I want to create a single robots.txt file and have it served for all sites on my IIS (7 in this case) instance.
I do not want to have to configure anything on any individual site.
How can I do this?
I want to create a single robots.txt file and have it served for all sites on my IIS (7 in this case) instance.
I do not want to have to configure anything on any individual site.
How can I do this?
An alternative to the robots.txt file is the X-Robots-Tag HTTP header, as detailed here:
http://googleblog.blogspot.com/2007/07/robots-exclusion-protocol-now-with-even.html
Which can be applied server-wide on IIS by adding a custom HTTP Header
IIS 6: right-click on the "Web Sites" folder > Properties > HTTP Headers
IIS 7: on the server home screen, click on HTTP Request Headers, choose "add"
Unlike robots.txt, this appears to be proprietary to Google and like robots.txt it is only useful against "compliant" search engine indexers.
It can be done using the Url Rewrite module for IIS.
Create these folders:
\Inetpub\wwwroot\allsites
\Inetpub\wwwroot\site1
\Inetpub\wwwroot\site2
Create 2 websites using the path of site# above. Inside each website, create a virtual directory called allsites pointing to \Inetpub\wwwroot\allsites
Next, create these files. Each should have unique content to verify this is working during testing:
\Inetpub\wwwroot\allsites\robots.txt
\Inetpub\wwwroot\site2\robots.txt
Install the Url Rewrite module for IIS if you have not done so already.
Place this in the web.config of each website:
<?xml version="1.0" encoding="UTF-8"?>
<configuration>
<system.webServer>
<rewrite>
<rules>
<clear />
<rule name="Rewrite robots.txt">
<match url="^(robots.txt)$" />
<conditions logicalGrouping="MatchAll" trackAllCaptures="false">
<add input="{REQUEST_FILENAME}" matchType="IsFile" negate="true" />
</conditions>
<action type="Rewrite" url="/allsites/robots.txt" />
</rule>
</rules>
</rewrite>
<directoryBrowse enabled="true" />
</system.webServer>
</configuration>
What this rule does is matches a url such as http://mysite/robots.txt
, and rewrite it to request http://mysite/allsites/robots.txt instead
. However, it will ONLY do this if the robots.txt file doesn't exist on the filesystem at that location.
So you can put a common robots.txt in allsites, but override it any site you want by placing a custom robots.txt in the website root.
This is a not a redirect.
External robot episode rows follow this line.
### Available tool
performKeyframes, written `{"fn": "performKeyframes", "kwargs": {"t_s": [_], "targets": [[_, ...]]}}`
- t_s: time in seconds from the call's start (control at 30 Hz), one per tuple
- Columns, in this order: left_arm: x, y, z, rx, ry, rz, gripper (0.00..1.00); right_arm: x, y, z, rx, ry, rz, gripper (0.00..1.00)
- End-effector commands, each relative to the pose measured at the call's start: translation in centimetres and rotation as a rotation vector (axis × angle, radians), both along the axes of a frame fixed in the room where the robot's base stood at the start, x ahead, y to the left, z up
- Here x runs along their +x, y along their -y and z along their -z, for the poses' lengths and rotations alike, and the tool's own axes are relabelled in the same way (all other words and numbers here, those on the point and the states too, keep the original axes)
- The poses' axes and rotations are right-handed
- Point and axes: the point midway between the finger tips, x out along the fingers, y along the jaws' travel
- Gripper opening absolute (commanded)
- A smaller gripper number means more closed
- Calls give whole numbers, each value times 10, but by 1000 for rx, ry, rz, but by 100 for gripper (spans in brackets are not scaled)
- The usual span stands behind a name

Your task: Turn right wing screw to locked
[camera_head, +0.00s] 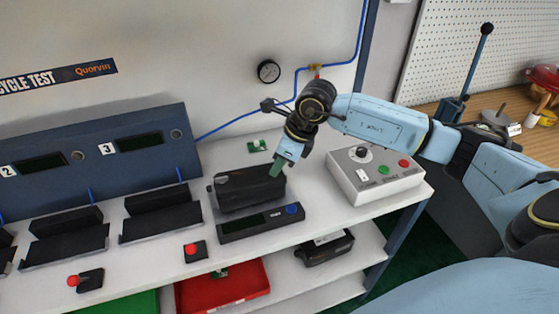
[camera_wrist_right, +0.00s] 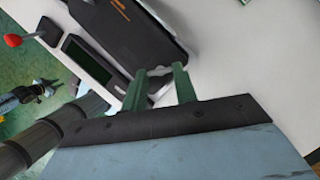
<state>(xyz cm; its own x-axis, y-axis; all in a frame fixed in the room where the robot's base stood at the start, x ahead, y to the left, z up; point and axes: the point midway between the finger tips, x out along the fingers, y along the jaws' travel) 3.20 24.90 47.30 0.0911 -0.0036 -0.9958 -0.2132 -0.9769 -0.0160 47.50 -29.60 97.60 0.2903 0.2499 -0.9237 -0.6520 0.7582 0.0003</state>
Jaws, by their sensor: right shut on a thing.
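The black valve positioner (camera_head: 240,193) lies on the white bench, and its dark housing with an orange mark also shows in the right wrist view (camera_wrist_right: 125,35). My right gripper (camera_head: 279,168) reaches down at the housing's right end. In the right wrist view its green fingers (camera_wrist_right: 159,84) close on a small grey piece at the housing's end, which looks like the right wing screw (camera_wrist_right: 160,88). The fingers hide most of the screw, so its marking and angle cannot be read. The left wing screw cannot be made out. My left gripper is not in view.
A display unit with a blue button (camera_head: 262,222) lies just in front of the positioner. A control box with knob and buttons (camera_head: 376,174) stands to the right. A small green circuit board (camera_head: 257,146) lies behind. A red bin (camera_head: 225,288) sits below.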

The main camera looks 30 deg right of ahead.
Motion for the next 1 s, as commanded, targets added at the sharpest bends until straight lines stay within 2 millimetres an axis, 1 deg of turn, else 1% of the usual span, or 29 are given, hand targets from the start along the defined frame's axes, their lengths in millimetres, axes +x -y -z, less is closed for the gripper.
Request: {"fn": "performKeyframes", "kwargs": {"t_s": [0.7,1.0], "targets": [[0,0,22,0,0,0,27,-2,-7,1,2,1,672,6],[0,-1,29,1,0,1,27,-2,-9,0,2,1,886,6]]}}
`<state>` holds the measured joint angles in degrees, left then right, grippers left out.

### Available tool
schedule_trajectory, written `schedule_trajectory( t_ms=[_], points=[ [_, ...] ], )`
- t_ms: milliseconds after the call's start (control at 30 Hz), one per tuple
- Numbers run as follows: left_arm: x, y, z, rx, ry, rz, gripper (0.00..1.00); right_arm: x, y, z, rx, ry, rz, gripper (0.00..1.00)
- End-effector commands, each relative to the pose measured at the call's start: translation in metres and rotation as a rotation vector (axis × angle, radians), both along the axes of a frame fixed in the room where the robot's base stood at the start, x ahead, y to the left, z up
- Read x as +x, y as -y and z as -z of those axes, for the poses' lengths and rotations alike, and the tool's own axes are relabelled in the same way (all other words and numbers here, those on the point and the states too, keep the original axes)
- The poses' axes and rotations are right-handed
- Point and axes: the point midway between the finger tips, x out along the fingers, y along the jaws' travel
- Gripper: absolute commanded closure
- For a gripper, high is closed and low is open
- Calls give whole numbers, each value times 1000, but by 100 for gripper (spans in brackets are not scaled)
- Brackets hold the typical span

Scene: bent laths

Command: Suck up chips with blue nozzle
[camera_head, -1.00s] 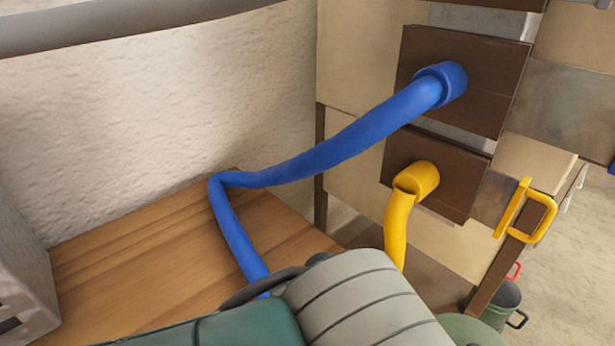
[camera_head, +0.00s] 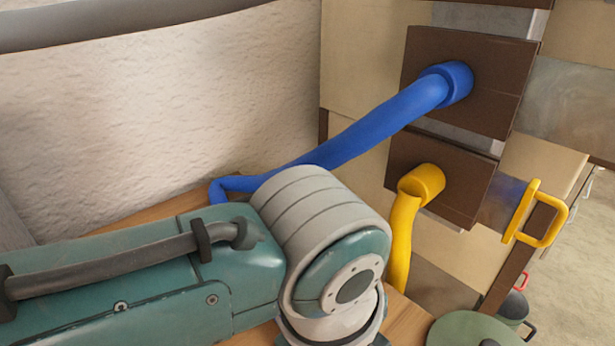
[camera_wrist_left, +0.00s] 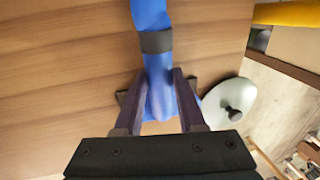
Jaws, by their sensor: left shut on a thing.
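The blue hose (camera_head: 355,135) runs from a port on a dark brown panel (camera_head: 495,50) down to a bend above the wooden surface. My left arm hides its lower end in the head view. In the left wrist view the hose (camera_wrist_left: 150,12) comes in from the top, with a dark band around it. Below the band, my left gripper (camera_wrist_left: 161,85) is shut on the blue nozzle (camera_wrist_left: 159,98), one finger on each side. My right gripper is not in view. No chips can be made out.
A yellow hose (camera_head: 403,230) hangs from the lower panel, right of my arm. A yellow handle (camera_head: 545,220) sticks out at the right. A grey-green lid with a black knob (camera_wrist_left: 230,100) lies beside the wooden surface (camera_wrist_left: 60,70). A rough pale wall (camera_head: 150,110) stands behind.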

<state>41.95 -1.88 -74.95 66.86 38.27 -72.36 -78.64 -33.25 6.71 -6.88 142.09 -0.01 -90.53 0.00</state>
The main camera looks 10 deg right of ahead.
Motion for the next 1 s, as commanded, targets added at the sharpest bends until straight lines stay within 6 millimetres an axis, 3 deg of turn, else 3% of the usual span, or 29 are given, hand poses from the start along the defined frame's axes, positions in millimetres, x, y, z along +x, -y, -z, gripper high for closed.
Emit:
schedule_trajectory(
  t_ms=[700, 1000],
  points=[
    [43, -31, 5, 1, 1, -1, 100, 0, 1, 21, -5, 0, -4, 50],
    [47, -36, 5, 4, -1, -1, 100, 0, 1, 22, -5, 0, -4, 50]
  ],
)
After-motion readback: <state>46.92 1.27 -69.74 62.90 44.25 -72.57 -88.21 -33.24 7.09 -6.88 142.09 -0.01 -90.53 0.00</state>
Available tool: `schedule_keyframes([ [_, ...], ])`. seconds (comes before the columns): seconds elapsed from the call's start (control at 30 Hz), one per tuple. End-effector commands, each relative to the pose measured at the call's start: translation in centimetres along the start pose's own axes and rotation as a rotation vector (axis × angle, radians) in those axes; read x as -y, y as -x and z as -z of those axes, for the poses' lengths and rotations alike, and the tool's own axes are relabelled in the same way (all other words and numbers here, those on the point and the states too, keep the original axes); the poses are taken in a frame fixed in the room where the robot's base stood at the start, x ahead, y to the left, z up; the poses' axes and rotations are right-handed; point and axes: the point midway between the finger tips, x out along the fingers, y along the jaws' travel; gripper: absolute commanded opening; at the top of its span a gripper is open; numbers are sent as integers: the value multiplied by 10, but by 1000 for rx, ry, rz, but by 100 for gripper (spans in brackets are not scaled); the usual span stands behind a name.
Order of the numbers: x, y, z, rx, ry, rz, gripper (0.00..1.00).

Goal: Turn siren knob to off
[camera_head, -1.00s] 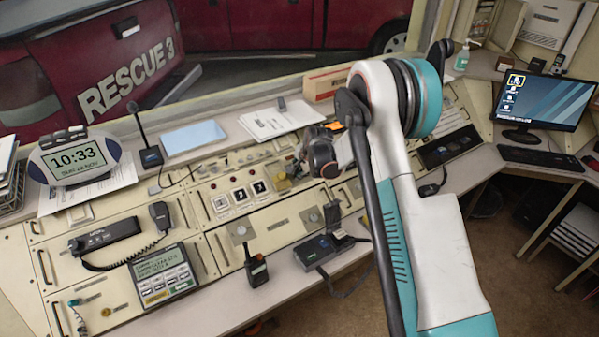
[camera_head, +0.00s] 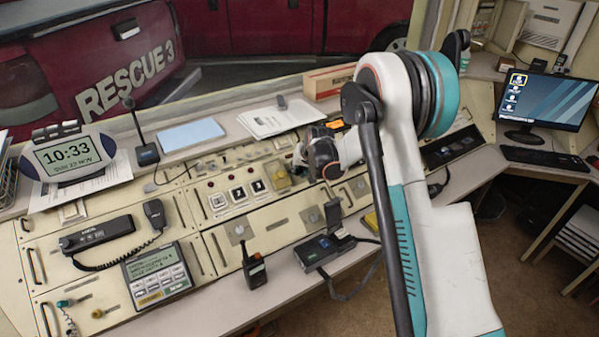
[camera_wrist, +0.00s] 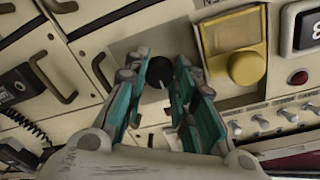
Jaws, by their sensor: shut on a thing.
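A round black knob (camera_wrist: 155,79) with a light pointer mark sits on a plate on the console, seen in the wrist view. My gripper (camera_wrist: 161,72) has its teal-and-grey fingers on both sides of this knob and is shut on it. The pointer mark faces toward the bottom of the wrist picture. Any label around the knob is hidden or too small to read. In the head view my gripper (camera_head: 318,157) is at the sloped console panel, right of the white switches, and it hides the knob there.
A yellow knob and window unit (camera_wrist: 243,60) lies just right of the fingers in the wrist view. A row of small knobs (camera_wrist: 262,123) is below it. A handheld radio (camera_head: 254,268) and black devices (camera_head: 325,248) stand on the near console. Drawer handles (camera_wrist: 101,72) stick out on the left.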

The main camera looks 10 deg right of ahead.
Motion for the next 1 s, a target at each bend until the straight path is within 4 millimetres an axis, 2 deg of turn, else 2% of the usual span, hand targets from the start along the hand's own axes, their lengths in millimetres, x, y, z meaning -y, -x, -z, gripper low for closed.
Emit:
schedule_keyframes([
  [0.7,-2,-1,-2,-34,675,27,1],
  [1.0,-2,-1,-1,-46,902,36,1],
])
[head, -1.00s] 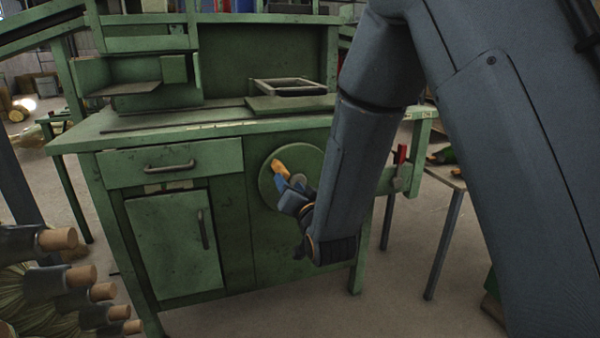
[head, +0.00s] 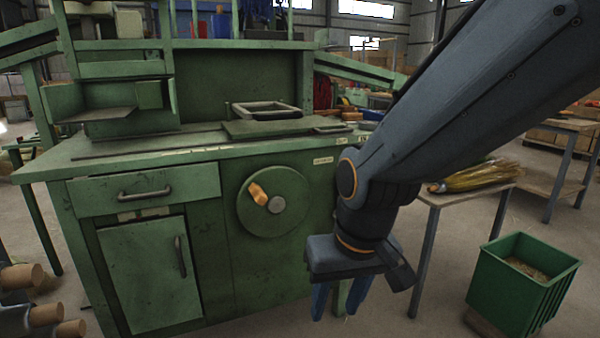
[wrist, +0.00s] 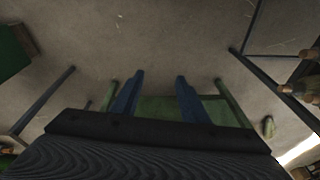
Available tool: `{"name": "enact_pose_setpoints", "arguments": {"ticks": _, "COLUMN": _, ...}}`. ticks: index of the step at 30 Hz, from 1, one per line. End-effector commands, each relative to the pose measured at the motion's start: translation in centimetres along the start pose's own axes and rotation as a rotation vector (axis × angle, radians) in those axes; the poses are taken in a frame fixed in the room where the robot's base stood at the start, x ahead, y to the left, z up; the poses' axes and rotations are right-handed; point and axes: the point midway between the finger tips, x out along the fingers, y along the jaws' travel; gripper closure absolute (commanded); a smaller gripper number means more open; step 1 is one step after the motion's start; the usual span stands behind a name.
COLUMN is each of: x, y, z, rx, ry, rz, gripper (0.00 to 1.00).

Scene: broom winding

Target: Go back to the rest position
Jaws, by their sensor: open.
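My gripper (head: 338,298) hangs in front of the right end of the green workbench (head: 205,152) in the head view, with its blue fingers pointing down. The fingers stand apart with nothing between them, and they also show apart in the wrist view (wrist: 157,97). The round green wheel (head: 288,220) with its orange handle (head: 258,195) is on the bench front, left of my gripper and clear of it.
A small table (head: 425,199) with a straw broom bundle (head: 480,175) stands right of the bench. A green bin (head: 522,285) is at the lower right. Wooden handle ends (head: 45,314) show at the lower left. The floor (head: 270,322) before the bench is clear.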

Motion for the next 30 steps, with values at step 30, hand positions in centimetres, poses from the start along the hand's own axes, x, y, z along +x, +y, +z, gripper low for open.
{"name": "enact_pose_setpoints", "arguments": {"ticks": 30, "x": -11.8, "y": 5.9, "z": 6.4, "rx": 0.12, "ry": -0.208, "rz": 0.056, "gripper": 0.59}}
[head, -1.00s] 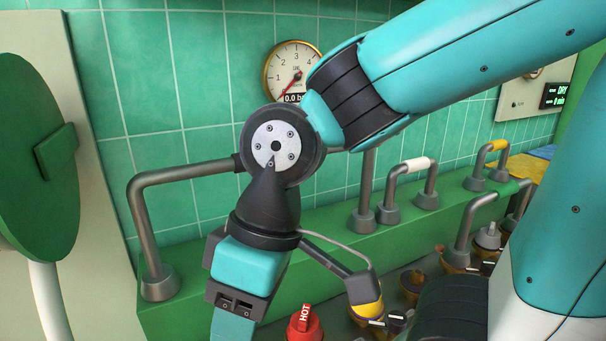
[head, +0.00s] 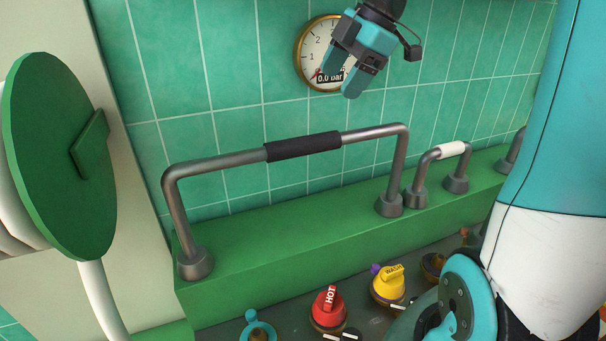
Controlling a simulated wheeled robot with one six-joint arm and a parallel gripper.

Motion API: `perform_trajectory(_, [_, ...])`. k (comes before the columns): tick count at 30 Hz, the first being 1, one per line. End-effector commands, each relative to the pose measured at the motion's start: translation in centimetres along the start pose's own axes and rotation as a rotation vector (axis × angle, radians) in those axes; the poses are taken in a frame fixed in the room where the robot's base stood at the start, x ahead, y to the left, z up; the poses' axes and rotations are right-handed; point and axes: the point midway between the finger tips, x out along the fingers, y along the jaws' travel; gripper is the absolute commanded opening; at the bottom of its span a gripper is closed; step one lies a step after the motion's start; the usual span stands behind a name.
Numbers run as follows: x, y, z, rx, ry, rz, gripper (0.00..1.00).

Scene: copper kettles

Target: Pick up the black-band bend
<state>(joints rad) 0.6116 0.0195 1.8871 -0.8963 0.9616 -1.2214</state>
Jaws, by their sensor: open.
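The black-band bend (head: 228,160) is a wide grey metal pipe arch with a black sleeve around the middle of its top bar. It stands upright, its two feet on the green ledge (head: 262,243) along the tiled wall. My gripper (head: 335,88) is high up at the top of the head view, in front of the gauge and above the right part of the bend. Its teal fingers point down, are open and hold nothing. It is apart from the bend.
A smaller white-band bend (head: 452,150) stands just right of the black-band one. A gauge (head: 314,42) is on the wall. A red HOT knob (head: 328,305) and a yellow WASH knob (head: 388,282) sit below the ledge. A round green door (head: 52,155) is at left.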

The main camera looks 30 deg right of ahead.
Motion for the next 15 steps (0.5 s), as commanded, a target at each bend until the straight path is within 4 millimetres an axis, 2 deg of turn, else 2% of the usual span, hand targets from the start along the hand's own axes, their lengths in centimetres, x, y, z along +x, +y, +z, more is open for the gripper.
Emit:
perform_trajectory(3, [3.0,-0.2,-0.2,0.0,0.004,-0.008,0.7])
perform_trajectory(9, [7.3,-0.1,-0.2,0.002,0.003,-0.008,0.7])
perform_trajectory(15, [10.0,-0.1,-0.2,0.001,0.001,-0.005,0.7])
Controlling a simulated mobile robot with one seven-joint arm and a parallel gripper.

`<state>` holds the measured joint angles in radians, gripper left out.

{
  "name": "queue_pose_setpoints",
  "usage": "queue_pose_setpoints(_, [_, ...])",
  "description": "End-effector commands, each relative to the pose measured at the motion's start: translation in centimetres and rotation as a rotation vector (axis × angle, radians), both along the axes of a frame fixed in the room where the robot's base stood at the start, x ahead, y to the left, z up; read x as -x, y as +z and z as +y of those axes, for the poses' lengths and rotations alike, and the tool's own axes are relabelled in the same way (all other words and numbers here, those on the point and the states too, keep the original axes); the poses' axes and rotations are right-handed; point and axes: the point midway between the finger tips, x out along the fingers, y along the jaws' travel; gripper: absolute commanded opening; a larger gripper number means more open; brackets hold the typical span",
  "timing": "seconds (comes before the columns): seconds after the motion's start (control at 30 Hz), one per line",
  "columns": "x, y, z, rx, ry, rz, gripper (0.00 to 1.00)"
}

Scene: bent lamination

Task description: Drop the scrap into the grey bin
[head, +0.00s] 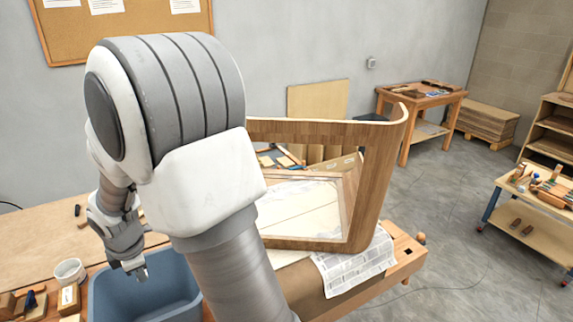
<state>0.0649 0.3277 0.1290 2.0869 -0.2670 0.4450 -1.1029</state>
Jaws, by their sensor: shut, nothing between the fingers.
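The grey bin (172,284), bluish in tone, stands at the bottom of the head view, partly hidden behind my arm and cut off by the lower edge. My gripper (137,274) points down over the bin's back left part. Its fingers are together, with nothing visible between them. I cannot pick out the scrap for certain. Much of the bin's floor is hidden by my arm or out of frame.
A bent wood frame (372,190) stands on the workbench (400,262) beside newspaper (358,268). A white cup (69,271) and small wooden blocks (69,298) sit left of the bin. A side table (420,98) and tool cart (535,225) stand farther right, with open floor between.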

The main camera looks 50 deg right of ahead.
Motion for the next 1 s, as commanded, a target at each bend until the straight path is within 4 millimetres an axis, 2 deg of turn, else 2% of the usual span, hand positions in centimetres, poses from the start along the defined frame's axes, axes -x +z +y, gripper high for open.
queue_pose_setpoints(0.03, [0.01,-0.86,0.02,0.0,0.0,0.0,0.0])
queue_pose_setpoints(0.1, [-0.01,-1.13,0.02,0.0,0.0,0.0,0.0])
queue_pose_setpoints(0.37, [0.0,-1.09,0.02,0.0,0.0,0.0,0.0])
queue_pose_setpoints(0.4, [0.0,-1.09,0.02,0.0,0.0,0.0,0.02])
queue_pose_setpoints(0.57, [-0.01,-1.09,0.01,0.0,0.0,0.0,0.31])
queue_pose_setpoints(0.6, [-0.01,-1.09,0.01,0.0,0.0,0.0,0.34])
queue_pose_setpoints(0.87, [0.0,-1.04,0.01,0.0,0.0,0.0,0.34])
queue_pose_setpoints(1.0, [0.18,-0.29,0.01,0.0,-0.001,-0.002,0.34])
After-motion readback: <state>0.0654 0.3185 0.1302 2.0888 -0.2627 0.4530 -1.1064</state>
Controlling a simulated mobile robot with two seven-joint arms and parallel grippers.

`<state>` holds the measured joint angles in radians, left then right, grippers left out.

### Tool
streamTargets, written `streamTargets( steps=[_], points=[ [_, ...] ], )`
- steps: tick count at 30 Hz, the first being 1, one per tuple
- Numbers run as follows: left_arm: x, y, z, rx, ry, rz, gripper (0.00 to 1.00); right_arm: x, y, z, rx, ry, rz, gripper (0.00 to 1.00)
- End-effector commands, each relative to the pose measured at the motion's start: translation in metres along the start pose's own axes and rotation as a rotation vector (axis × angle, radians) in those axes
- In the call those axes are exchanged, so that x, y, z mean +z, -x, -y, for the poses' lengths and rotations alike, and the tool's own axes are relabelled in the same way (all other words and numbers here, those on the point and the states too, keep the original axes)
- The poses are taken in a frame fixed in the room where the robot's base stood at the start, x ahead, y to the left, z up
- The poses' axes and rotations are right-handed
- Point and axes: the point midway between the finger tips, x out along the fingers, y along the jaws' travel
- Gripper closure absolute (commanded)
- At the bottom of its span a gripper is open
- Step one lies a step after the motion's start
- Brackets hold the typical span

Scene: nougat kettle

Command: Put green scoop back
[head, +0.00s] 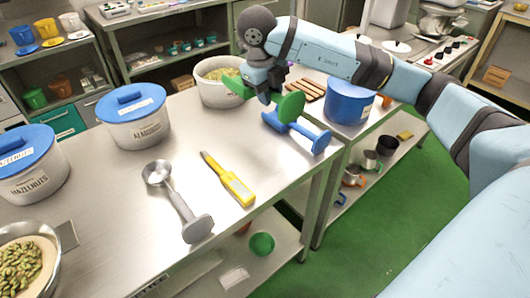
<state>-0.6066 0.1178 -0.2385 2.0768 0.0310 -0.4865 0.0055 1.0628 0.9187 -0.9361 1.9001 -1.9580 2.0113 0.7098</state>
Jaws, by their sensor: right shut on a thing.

The remote web crawler will have no idea that IIS is doing this behind the scenes.
Update:
I haven't done this on my configuration, but the Url Rewrite module does support global rules which can be defined at the server level. So you would not need to define this for each site.
http://learn.iis.net/page.aspx/460/using-the-url-rewrite-module/
"Global and distributed rewrite rules. URL Rewrite uses global rules to define server-wide URL rewriting logic. These rules are defined within the applicationHost.config file, and they supercede rules configured at lower levels in the configuration hierarchy. The module also uses distributed rules to define URL rewrite logic specific to a particular configuration scope. This type of rule can be defined on any configuration level by using Web.config files."
Can you use symbolic links? Would that work?
http://www.howtogeek.com/howto/windows-vista/using-symlinks-in-windows-vista/
Unfortunately, because the robots.txt file must be in the root of the site, there's no simple way that I can think of doing what you want. If it was something that was one directory down then you could configure a virtual directory in each site, but that's just not applicable for the robots.txt file.
Therefore, short of writing an app/service that would xcopy a robots.txt file into each site on a periodic basis, you could possibly configure up a rewrite rule in each site that would rewrite (not redirect) the ~/robots.txt request to serve up a file from a virtual directory, or possibly a different URL altogether.